According to the report Housing in the European Union: Market Evolution, Underlying Factors and Policies, published by the European Commission on Tuesday (15), Portugal’s real estate market ranks among the most inflated in the European Union.
The document indicates that property prices in the country are 35% above their real market value, making Portugal the only member state where overvaluation increased significantly in 2024.
The report cites tourism, the lack of new construction, and the impact of institutional investors as key factors driving up housing costs.
Tourism and Short-Term Rentals
According to the report, tourism is currently the main pressure factor on Portugal’s housing market. The expansion of short-term rental platforms such as Airbnb has reduced the availability of long-term rental housing, especially in tourist areas like Lisbon, Porto, and the Algarve.
“The increase in short-term rentals is closely linked to the rise in housing prices and rents,” concludes the Commission. Lisbon and Porto are emblematic examples of the so-called “touristification,” a phenomenon that also worries cities like Barcelona and Venice.
Historic Growth and Lack of Public Housing
Between 2014 and 2024, housing prices in the European Union rose by an average of 50%, but in countries like Portugal, Hungary, and Lithuania, the increase exceeded 200%.
The report highlights that Portugal has one of the lowest rates of public housing in Europe—just 2% of the total—according to the study State of the Nation and Public Policies 2025 by ISCTE. This structural shortage limits access to housing and worsens the crisis, particularly in high-demand urban areas.

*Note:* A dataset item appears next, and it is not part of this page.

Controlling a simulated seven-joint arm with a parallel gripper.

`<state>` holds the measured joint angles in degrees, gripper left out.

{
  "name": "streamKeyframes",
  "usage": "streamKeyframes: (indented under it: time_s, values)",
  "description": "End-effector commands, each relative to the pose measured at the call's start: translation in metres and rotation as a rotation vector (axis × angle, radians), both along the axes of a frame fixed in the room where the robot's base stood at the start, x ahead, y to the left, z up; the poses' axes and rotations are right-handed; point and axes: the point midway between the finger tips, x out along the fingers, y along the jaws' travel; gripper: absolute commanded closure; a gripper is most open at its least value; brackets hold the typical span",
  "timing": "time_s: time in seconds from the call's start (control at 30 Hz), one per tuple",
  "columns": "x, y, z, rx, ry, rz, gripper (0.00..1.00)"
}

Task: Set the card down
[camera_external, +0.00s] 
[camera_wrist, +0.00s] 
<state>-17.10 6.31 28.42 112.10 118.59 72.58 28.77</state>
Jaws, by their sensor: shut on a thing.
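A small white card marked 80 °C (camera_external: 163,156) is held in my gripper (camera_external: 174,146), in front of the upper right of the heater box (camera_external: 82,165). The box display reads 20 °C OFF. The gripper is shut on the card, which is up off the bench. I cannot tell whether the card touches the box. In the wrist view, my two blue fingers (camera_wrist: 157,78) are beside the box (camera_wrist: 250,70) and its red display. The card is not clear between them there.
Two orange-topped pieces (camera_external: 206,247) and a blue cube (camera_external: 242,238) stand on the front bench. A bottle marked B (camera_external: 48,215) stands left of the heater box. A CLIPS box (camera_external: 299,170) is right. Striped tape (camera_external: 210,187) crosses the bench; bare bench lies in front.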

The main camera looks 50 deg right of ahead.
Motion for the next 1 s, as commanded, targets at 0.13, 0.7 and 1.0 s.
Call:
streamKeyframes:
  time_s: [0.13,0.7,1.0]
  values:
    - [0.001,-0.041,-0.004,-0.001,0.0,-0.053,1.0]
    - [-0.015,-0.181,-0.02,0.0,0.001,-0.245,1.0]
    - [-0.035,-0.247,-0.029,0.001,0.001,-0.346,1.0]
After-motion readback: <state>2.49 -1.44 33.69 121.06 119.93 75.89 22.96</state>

Institutional Investment and Licensing Delays
Another critical point is the role of institutional investors—such as pension funds and insurers—who expanded their real estate portfolios during the low-interest-rate period. The report notes that these players “played an important role in the price appreciation of the last decade, particularly in European capitals.”

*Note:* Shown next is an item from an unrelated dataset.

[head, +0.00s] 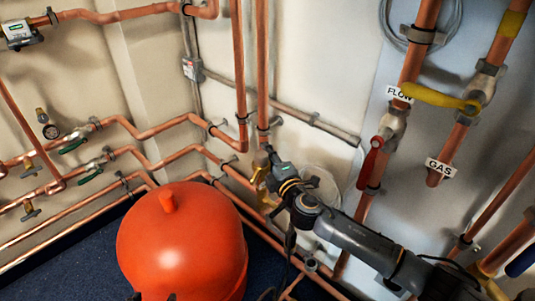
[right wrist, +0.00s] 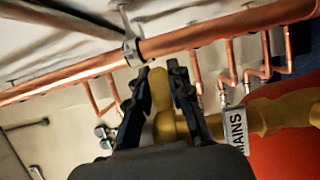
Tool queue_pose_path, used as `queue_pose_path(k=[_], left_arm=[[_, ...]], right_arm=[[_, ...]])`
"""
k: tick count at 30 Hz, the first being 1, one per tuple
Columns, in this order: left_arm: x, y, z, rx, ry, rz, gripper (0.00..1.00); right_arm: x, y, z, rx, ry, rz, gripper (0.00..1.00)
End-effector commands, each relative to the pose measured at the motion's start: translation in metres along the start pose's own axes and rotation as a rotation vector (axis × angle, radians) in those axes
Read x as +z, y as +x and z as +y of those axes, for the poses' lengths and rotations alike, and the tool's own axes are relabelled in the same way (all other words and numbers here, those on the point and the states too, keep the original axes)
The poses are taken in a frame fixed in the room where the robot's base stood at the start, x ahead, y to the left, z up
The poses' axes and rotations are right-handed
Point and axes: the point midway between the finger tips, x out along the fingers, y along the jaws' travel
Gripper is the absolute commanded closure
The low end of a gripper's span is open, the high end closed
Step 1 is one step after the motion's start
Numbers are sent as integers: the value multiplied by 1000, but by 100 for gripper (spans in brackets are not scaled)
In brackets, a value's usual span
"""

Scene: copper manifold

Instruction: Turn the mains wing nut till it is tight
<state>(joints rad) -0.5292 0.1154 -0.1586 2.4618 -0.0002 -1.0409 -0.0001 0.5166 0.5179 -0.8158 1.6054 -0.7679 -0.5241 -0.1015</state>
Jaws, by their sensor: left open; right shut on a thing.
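The brass mains wing nut (right wrist: 162,92) sits between the two dark fingers of my right gripper (right wrist: 158,74), which is shut on it. Brass valve parts (head: 268,200) show beside my right gripper (head: 267,168) in the head view, just right of the red tank; the gripper and arm hide much of the fitting. The white MAINS label (right wrist: 236,130) is on the brass fitting, right of the fingers in the right wrist view. My left gripper (head: 153,297) shows only as two dark, separated tips at the bottom edge of the head view. It is open, with nothing seen between the tips.
The round red tank (head: 180,245) stands left of my right arm. Copper pipes (head: 150,130) run along the walls. A red-handled valve (head: 371,163) under the FLOW label and a yellow gas handle (head: 440,98) are at right. Dark blue floor (head: 60,262) is at lower left.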

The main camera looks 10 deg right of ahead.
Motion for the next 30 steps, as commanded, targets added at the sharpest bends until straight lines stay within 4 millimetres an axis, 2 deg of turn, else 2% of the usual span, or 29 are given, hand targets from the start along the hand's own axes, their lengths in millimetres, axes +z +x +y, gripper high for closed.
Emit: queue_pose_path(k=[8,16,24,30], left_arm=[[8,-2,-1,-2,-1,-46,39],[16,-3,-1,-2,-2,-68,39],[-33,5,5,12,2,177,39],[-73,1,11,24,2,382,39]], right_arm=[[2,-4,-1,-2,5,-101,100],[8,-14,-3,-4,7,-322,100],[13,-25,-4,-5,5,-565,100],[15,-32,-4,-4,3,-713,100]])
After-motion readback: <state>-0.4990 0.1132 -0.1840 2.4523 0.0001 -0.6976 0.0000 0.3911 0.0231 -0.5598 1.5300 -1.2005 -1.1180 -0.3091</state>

Bureaucracy in construction licensing is also seen as an obstacle. While countries like Lithuania take three weeks to issue permits, Portugal takes an average of 31 weeks. This delay, combined with labor shortages in the sector, limits housing supply and perpetuates rising prices.
Vacant Properties and Urban Pressure
Portugal is also among the EU countries with the highest number of vacant properties—about one in six homes is unoccupied. The concentration of these buildings in large cities worsens the housing shortage and puts additional pressure on prices.

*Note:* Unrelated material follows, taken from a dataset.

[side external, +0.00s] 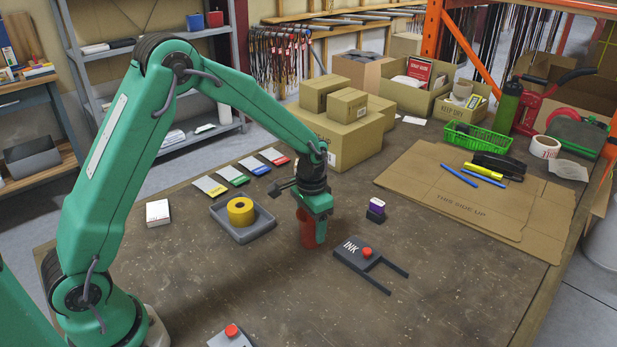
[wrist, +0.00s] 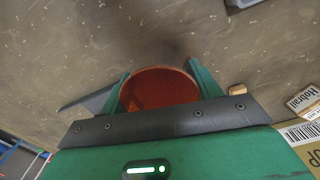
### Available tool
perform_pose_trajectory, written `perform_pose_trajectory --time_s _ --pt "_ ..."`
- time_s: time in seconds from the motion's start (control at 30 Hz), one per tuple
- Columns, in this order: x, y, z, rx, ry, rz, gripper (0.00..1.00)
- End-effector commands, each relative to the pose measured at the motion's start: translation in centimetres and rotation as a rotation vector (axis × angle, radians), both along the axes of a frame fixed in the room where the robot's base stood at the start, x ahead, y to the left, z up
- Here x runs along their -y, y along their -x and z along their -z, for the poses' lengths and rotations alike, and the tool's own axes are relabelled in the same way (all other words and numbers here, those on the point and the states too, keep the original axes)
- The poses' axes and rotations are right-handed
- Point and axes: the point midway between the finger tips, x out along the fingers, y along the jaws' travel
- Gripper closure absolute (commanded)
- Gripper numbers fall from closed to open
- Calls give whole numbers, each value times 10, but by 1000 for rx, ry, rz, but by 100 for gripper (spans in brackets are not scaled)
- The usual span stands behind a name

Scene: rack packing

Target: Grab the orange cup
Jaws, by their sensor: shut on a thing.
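The orange cup (side external: 307,232) stands on the brown work table (side external: 330,300), below the wrist of my green arm. My gripper (side external: 312,225) points down with its green fingers around the cup. In the wrist view, the cup's round open rim (wrist: 158,88) shows between the two fingers of my gripper (wrist: 160,90), one on each side. The fingers are shut on the cup, and its inside looks empty. The side view does not clearly show whether the cup's base touches the table.
Stacked cardboard boxes (side external: 340,128) stand behind. The front table area is mostly clear.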

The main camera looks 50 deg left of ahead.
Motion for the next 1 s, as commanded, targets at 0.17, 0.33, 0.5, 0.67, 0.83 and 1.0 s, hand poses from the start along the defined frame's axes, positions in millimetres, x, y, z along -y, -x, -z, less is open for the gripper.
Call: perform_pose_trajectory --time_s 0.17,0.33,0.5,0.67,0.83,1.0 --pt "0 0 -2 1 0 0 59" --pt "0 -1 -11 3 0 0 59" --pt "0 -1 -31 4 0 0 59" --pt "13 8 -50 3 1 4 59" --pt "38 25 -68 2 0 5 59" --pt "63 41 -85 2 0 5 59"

The European Commission warns that the rehabilitation of empty buildings should be a priority in housing policy, complementing fiscal incentives and affordable rental programs.
Political Responses and Criticism
Housing has become a central issue in Portuguese politics. The government has announced measures to encourage construction and rentals, including a VAT reduction to 6% for projects up to €648,000 and rentals up to €2,300 per month.
Even so, the European Commission criticizes the slowness and inefficiency of the adopted measures, calling for tighter rent regulation and greater control over short-term accommodation. Street protests and popular discontent show that the problem is far from being resolved.